SYLACAUGA, Ala. – The fourteenth edition of Sylacauga’s famed Magic of Marble Festival is officially in the books.
The two-week spectacle of marble dust filling the air throughout Central Park as sculptors both local and from all over the country and world created new artistic masterpieces has come to a close after a successful eleven days. The festival began on Tuesday, April 5, and finished this past Saturday, April 16.
“You’d be surprised how many people live here in Sylacauga that know that the marble quarries are out there but don’t know [much more] about the marble,” said Randy Clark, one of the hosts of the Magic of Marble Festival.
Really, only the tip of the marble vein in the area has been tapped into. The stretch of marble runs 400 feet deep, 32 miles long, and a mile and a half wide according to local sculptor Craigger Browne.
Browne has attended every edition of Sylacauga’s Marble Fest — in fact, the marble is what initially drew him to Sylacauga.
He tends to sculpt multiple pieces every festival, and near the end of the second week, Browne was working on something that pays tribute to three different bountiful resources of Alabama: cotton, longleaf pine, and white marble.
The piece is an ode to the old Plank Road Station in Alpine near Winterboro High School. Prior to the introduction of railroads, the use of plank roads was integral for transportation.
While there are Marble Fest veterans like Browne, Bill Cook, Jr., and Frank Murphy, some are embarking on their initial journeys as marble sculptors.
This was Lew Peters’s second Magic of Marble Festival, and Peters noted that he learned more tips and tricks this time around than the first.
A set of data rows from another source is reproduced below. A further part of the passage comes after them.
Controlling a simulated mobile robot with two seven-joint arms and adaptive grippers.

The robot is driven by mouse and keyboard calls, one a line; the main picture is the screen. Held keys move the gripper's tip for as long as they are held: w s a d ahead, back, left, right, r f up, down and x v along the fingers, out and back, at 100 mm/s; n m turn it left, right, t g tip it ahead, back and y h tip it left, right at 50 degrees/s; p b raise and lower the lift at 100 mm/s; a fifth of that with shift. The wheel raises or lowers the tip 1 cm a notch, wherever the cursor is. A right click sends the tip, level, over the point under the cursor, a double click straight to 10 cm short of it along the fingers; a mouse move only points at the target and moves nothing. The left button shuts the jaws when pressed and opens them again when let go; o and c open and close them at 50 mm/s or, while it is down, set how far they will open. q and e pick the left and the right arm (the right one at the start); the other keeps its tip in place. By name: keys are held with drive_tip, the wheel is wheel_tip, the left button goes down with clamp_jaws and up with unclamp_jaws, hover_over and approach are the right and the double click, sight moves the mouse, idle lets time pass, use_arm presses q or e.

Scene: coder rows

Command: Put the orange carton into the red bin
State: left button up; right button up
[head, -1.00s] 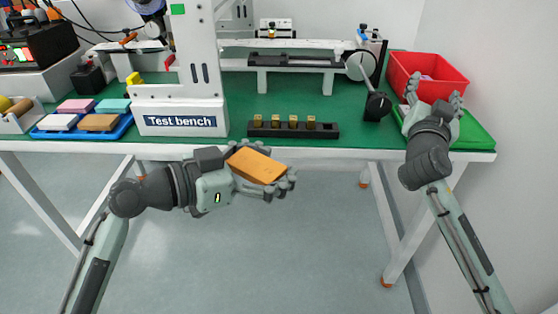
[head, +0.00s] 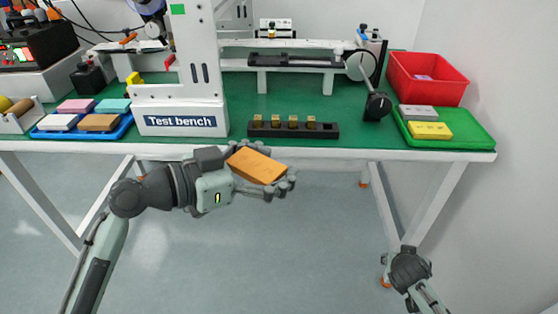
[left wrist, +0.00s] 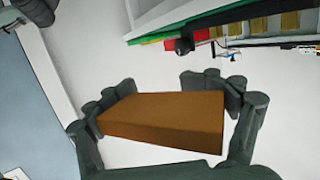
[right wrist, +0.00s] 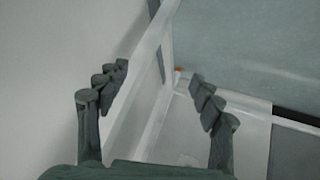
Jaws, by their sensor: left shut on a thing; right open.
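The orange carton (head: 257,166) is a flat box held in my left gripper (head: 264,178), in front of the table's front edge. In the left wrist view the carton (left wrist: 163,120) sits between the two fingers, which are shut on it. The red bin (head: 428,80) stands at the back right of the table, with a small pale purple thing inside; the rest of its floor is hidden. My right gripper (right wrist: 155,100) is open and empty in the right wrist view. In the head view only part of the right arm shows, low at the right, below the table.
A green tray (head: 470,135) in front of the bin holds a grey box (head: 418,112) and a yellow box (head: 430,131). A black rack (head: 292,133) with several brass pieces lies mid-table. A blue tray (head: 42,134) with several boxes is at left, beside the Test bench machine (head: 180,121).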

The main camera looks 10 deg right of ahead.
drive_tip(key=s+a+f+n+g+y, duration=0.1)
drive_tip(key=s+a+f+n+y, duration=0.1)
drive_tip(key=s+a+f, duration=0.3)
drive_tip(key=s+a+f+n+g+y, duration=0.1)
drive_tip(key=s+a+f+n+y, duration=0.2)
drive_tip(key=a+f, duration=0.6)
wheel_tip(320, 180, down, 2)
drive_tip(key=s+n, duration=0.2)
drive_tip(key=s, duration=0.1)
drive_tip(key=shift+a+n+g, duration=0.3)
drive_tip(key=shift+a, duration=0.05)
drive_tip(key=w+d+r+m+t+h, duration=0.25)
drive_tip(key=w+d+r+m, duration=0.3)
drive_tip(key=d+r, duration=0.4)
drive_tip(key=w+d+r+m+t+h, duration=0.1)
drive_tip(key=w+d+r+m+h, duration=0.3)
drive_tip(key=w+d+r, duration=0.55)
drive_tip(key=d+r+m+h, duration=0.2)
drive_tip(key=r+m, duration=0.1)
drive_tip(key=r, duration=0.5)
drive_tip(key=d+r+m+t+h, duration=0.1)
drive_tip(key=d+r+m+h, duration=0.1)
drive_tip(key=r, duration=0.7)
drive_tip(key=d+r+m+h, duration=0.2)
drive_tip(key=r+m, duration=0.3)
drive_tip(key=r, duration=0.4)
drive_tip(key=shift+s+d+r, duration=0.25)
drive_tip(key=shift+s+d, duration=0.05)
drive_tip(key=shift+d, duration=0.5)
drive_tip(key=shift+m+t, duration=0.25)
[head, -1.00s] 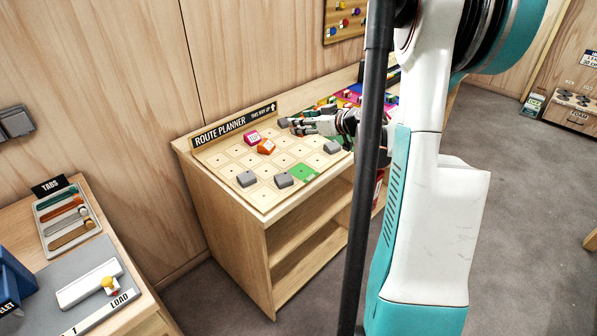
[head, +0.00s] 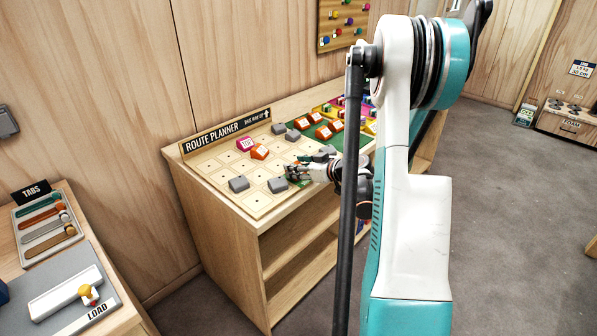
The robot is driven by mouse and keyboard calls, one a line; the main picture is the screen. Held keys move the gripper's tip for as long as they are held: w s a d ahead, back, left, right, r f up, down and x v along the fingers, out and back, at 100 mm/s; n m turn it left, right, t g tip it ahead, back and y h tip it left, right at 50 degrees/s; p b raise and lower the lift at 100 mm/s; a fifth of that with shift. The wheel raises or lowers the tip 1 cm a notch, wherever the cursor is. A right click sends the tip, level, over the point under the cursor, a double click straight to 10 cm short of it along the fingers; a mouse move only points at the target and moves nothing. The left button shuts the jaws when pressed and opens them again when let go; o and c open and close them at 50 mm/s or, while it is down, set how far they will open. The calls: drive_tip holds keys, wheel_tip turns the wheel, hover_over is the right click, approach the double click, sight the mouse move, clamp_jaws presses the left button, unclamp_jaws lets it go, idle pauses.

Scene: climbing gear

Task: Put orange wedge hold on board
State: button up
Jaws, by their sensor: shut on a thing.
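The route planner board (head: 226,172) is a pale grid on a wooden cabinet. An orange wedge hold (head: 259,152) sits on it beside a pink hold (head: 244,144) marked TOP. More orange wedge holds (head: 323,132) rest on a green area right of the board. My gripper (head: 293,172) is low over the front right of the board, close beside a grey hold (head: 277,186). It is shut on a small thing that its fingers hide; I cannot make out the thing's colour.
Another grey hold (head: 238,184) sits near the board's front. Several grey holds (head: 278,129) lie toward the back right. My arm covers part of the cabinet's right end. A side table with a TABS tray (head: 46,225) stands at left. Carpet floor is clear at right.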

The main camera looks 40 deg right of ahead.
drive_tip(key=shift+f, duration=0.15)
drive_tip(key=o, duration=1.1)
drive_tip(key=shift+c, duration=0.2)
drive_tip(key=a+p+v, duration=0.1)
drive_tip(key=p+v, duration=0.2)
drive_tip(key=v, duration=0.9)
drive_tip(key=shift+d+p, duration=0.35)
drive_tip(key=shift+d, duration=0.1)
The sculpture he was finishing up was a lion with a bass fish engraved on the side of the beastly figure.
Host Randy Clark had a story about one new attendee that stuck out to him.
“Jennifer [Linders] from Springfield, Missouri, she is a traveling nurse,” Clark detailed. “She’s been in the nursing profession over twenty years, and she decided she wanted to do something else. She started sculpting only a year and a half ago. To tell you how different these sculptors are, she’s the only one I’ve ever seen that uses her [smartphone]. She would look at her phone, sculpt a little bit, and look back at her phone.”
Clark also explained that there are three different types of sculpting methods which include electric sculpting with power tools, air-powered sculpting, and, as Clark put it, “old-fashioned” sculpting with hammers and chisels.
The majority of pieces once finished were taken to be displayed at the B.B. Comer Memorial Library, either in the sale room or in the lobby. The top seller was a sculpture of Mary holding Baby Jesus and went for $5,000.
The center piece added to the lobby’s collection was sculpted and donated by the featured artist from Italy, Francesco Basini Gazzi.
For next year’s fifteenth running of Marble Fest, Clark and others are discussing with Marble Festival chairman Ted Spears the possibility of pushing the multi-day event further back in April and avoiding Easter weekend.
However, no matter when it happens, Clark and company believe that the pride and tradition found in Sylacauga’s Marble Fest will attract people from all over for years to come.